### [Short exercise]
Please output the data below exactly as given, starting at its first line and stopping after the line that contains "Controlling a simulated".

### [Information provided]
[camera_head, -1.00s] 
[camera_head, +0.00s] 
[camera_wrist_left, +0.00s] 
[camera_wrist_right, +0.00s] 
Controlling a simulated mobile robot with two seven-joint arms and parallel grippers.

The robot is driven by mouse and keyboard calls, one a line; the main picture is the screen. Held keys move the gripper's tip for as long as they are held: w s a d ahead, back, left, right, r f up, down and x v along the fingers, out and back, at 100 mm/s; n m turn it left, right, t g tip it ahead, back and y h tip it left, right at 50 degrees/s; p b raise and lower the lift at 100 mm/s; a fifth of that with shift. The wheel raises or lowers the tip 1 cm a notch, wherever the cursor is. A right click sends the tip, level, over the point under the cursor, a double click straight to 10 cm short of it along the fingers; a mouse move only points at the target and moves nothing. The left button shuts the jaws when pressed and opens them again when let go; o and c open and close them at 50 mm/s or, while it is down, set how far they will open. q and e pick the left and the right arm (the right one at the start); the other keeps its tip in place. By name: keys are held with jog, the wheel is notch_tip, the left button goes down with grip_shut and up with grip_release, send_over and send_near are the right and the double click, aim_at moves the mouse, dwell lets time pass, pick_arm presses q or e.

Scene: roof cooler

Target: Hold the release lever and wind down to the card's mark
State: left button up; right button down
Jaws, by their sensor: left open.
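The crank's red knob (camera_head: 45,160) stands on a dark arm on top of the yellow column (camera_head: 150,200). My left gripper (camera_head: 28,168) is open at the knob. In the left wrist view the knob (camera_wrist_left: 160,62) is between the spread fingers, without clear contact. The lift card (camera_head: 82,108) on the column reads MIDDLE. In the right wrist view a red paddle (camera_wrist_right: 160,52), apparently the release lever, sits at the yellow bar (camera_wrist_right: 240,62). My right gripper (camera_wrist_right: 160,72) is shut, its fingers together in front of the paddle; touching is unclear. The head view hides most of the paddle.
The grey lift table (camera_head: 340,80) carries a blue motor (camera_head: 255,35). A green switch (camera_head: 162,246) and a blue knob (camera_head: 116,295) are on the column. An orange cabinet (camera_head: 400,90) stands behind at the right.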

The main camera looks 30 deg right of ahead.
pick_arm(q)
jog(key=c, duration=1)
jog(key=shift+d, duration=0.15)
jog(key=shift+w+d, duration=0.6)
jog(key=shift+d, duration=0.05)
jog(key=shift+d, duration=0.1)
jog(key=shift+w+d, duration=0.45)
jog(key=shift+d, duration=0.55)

### [The response]
[camera_head, -1.00s] 
[camera_head, +0.00s] 
[camera_wrist_left, +0.00s] 
[camera_wrist_right, +0.00s] 
Controlling a simulated mobile robot with two seven-joint arms and parallel grippers.

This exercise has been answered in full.